Entries taken from a collection:
+ + + +
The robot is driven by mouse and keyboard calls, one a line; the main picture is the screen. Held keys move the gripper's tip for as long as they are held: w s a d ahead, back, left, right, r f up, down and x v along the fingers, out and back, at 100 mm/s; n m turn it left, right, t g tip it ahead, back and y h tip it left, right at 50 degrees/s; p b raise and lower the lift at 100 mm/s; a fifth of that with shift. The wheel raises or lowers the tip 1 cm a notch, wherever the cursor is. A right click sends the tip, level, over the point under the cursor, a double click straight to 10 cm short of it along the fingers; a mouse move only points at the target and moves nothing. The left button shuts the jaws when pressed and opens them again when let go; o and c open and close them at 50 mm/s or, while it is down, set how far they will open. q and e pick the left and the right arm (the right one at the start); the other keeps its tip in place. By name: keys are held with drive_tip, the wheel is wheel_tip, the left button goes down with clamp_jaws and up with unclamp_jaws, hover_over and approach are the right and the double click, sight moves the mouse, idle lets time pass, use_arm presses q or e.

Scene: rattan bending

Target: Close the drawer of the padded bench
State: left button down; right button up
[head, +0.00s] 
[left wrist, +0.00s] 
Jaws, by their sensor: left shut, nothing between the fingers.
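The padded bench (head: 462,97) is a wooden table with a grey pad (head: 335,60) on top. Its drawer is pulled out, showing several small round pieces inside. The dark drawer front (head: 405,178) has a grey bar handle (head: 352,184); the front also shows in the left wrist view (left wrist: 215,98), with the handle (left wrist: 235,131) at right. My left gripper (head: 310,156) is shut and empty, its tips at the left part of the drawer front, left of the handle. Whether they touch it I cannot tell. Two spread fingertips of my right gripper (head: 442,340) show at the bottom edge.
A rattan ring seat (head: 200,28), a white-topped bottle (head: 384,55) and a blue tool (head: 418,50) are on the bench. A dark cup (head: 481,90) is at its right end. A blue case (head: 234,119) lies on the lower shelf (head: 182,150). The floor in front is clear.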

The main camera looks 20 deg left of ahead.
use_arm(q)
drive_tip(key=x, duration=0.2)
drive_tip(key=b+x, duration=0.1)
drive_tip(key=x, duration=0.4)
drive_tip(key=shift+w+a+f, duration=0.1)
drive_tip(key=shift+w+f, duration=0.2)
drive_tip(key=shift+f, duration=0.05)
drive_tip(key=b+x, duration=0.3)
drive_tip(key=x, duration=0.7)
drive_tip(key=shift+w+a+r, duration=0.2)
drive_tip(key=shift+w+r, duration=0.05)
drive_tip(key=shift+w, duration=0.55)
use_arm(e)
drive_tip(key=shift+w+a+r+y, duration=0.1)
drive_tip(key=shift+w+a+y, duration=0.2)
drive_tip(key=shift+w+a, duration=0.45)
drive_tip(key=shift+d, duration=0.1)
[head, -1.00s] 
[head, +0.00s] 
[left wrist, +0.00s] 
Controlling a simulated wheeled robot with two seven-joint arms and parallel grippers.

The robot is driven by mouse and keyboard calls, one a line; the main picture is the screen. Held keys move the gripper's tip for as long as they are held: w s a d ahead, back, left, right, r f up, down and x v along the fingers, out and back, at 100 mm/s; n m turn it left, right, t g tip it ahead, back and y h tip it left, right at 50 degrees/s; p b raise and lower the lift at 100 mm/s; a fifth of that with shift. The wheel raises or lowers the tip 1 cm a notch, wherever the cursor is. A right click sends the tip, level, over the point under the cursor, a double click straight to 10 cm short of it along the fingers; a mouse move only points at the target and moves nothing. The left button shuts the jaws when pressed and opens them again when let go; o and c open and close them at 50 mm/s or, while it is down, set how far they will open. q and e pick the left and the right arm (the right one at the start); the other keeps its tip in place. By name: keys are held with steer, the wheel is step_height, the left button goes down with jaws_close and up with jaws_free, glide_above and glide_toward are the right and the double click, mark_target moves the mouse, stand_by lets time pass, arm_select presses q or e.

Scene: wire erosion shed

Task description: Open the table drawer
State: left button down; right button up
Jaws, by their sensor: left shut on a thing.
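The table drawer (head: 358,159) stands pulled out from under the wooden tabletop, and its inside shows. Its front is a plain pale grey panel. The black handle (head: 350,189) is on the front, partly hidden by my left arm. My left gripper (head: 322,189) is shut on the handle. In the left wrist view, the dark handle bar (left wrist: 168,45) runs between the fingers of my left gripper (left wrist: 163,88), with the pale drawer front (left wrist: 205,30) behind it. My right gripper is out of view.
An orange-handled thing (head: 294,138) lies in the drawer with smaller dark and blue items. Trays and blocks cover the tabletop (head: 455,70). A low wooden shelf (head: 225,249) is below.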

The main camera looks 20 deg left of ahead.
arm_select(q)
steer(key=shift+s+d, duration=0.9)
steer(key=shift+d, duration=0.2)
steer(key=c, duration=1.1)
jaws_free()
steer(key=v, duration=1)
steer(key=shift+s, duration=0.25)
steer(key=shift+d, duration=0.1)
+ + + +
= WHAT THE TASK REQUIRES =
Report only the number of lines in the records that include the word "Scene".

= RESPONSE TO THE TASK =
2